(Robot control records)
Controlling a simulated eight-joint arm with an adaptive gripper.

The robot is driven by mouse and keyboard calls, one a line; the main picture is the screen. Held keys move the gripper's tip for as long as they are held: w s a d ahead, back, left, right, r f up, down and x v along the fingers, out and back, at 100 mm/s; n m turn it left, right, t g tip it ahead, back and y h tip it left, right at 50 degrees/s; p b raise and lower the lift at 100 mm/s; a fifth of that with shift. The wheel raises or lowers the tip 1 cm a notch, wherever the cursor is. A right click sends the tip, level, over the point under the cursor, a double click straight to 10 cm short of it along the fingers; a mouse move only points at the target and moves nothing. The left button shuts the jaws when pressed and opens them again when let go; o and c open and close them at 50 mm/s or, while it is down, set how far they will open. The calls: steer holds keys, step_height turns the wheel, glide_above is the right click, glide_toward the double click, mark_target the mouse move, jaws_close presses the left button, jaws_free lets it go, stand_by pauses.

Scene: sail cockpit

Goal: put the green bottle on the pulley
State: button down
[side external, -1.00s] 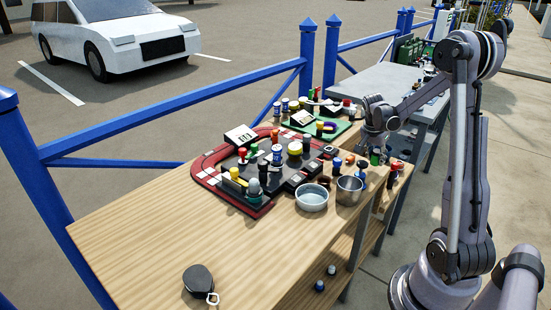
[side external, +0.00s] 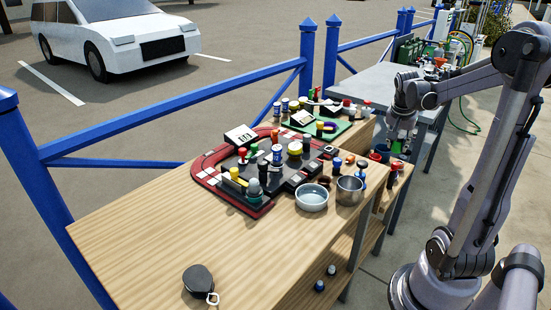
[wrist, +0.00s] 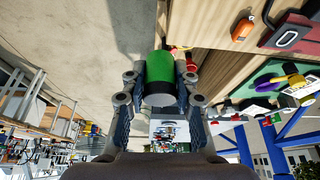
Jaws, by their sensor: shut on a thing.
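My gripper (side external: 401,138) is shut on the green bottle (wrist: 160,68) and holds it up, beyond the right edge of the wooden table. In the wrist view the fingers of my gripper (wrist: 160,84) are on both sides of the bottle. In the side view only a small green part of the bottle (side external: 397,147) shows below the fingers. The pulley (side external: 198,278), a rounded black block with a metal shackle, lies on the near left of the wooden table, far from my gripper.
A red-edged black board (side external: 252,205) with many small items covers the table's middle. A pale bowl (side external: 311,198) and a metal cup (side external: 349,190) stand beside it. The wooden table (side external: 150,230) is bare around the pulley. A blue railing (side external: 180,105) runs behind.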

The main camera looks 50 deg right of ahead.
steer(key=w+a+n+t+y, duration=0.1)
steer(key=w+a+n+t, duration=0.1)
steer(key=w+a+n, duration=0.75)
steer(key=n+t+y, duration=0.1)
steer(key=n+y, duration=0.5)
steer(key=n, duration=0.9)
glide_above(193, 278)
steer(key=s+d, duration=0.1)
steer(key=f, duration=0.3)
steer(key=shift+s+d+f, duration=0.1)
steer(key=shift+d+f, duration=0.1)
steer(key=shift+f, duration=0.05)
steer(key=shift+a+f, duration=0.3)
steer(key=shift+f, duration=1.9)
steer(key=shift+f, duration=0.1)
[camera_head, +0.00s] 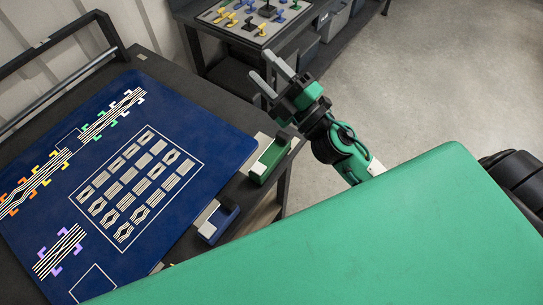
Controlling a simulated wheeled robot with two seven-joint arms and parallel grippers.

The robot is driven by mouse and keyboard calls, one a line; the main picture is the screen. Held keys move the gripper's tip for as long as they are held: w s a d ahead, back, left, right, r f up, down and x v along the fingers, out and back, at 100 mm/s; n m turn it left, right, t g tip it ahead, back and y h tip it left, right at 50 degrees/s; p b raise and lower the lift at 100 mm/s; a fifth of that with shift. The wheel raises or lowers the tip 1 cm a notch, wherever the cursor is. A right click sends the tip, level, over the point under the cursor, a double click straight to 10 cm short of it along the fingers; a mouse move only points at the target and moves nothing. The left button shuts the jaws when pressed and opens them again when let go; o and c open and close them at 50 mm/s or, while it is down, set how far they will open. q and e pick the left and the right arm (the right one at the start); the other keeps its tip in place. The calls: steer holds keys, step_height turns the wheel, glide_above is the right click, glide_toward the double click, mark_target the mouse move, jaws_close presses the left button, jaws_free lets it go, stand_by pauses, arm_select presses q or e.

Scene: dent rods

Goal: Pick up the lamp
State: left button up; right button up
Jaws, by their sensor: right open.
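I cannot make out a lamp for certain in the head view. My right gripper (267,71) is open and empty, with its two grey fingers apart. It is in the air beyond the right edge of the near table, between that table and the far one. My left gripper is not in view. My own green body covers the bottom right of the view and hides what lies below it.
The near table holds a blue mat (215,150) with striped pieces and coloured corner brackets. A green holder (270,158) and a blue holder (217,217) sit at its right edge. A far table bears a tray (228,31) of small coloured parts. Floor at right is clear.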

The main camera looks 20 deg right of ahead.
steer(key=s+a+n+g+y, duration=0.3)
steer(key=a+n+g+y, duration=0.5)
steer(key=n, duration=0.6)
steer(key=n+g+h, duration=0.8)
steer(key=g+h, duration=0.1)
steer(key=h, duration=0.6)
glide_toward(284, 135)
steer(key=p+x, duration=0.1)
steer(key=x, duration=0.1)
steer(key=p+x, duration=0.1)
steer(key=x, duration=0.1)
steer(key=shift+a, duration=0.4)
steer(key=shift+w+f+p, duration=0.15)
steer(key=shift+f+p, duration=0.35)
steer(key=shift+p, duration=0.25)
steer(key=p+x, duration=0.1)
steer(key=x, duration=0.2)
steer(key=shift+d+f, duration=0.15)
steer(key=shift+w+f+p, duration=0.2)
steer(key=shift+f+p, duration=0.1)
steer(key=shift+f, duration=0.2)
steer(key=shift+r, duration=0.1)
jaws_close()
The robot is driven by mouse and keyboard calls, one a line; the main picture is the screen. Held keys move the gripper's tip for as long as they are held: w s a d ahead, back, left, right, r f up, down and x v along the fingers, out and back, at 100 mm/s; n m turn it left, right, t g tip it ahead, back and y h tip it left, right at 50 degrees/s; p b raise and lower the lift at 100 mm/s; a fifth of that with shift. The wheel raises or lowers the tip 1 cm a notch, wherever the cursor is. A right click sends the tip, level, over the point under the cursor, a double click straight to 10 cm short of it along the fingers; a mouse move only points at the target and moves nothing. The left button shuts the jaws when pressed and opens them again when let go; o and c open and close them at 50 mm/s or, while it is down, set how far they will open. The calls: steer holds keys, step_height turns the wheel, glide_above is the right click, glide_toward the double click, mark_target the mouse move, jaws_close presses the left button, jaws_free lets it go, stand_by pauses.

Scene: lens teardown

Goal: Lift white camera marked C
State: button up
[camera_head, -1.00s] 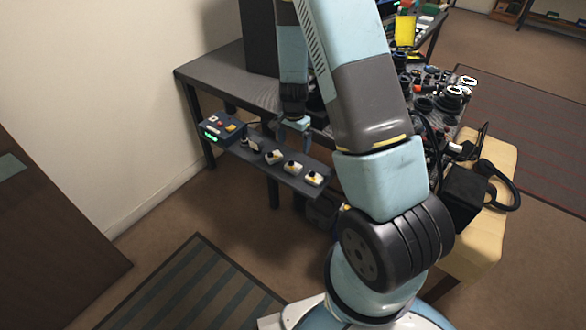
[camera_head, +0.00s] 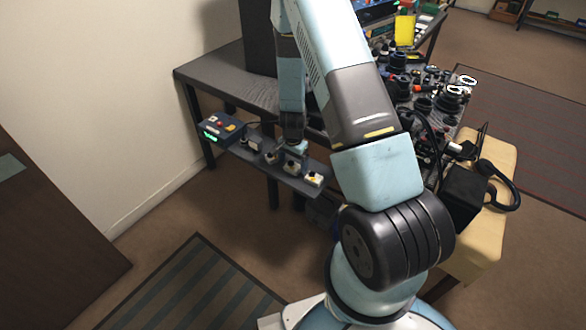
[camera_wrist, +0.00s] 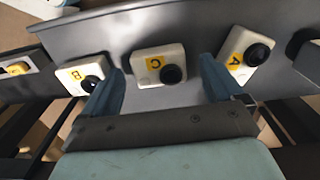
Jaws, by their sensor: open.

* _Direction_
Copy out the lines that hold "simulated".

* _Complete output_
Controlling a simulated eight-joint arm with an adaptive gripper.
Controlling a simulated wheeled robot with two seven-joint arms and parallel grippers.

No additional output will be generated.